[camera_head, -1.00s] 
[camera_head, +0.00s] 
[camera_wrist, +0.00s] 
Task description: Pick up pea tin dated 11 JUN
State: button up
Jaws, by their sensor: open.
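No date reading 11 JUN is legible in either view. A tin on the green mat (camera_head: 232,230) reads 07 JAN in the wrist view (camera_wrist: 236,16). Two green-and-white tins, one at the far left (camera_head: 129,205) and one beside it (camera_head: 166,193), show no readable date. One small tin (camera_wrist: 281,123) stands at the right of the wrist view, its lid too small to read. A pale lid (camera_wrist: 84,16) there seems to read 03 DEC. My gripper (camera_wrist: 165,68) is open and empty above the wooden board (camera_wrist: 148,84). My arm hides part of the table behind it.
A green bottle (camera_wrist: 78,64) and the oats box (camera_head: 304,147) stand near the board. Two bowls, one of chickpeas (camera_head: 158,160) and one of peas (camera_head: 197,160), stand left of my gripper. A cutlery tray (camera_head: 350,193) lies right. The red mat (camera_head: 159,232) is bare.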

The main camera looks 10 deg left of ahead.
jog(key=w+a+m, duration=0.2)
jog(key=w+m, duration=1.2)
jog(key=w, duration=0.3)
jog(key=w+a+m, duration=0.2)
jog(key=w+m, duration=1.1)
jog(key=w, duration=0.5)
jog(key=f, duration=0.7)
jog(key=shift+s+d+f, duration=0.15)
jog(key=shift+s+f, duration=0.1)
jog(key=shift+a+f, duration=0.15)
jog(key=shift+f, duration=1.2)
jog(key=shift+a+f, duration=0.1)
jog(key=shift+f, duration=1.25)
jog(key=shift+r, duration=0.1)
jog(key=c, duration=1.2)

━━━━━━━━━━━━━━━━

Set exercise
Reproduce every line of the material above exactly.

Exercise result
[camera_head, -1.00s] 
[camera_head, +0.00s] 
[camera_wrist, +0.00s] 
Task description: Pick up pea tin dated 11 JUN
State: button up
Jaws, by their sensor: open.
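No date reading 11 JUN is legible in either view. A tin on the green mat (camera_head: 232,230) reads 07 JAN in the wrist view (camera_wrist: 236,16). Two green-and-white tins, one at the far left (camera_head: 129,205) and one beside it (camera_head: 166,193), show no readable date. One small tin (camera_wrist: 281,123) stands at the right of the wrist view, its lid too small to read. A pale lid (camera_wrist: 84,16) there seems to read 03 DEC. My gripper (camera_wrist: 165,68) is open and empty above the wooden board (camera_wrist: 148,84). My arm hides part of the table behind it.
A green bottle (camera_wrist: 78,64) and the oats box (camera_head: 304,147) stand near the board. Two bowls, one of chickpeas (camera_head: 158,160) and one of peas (camera_head: 197,160), stand left of my gripper. A cutlery tray (camera_head: 350,193) lies right. The red mat (camera_head: 159,232) is bare.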

The main camera looks 10 deg left of ahead.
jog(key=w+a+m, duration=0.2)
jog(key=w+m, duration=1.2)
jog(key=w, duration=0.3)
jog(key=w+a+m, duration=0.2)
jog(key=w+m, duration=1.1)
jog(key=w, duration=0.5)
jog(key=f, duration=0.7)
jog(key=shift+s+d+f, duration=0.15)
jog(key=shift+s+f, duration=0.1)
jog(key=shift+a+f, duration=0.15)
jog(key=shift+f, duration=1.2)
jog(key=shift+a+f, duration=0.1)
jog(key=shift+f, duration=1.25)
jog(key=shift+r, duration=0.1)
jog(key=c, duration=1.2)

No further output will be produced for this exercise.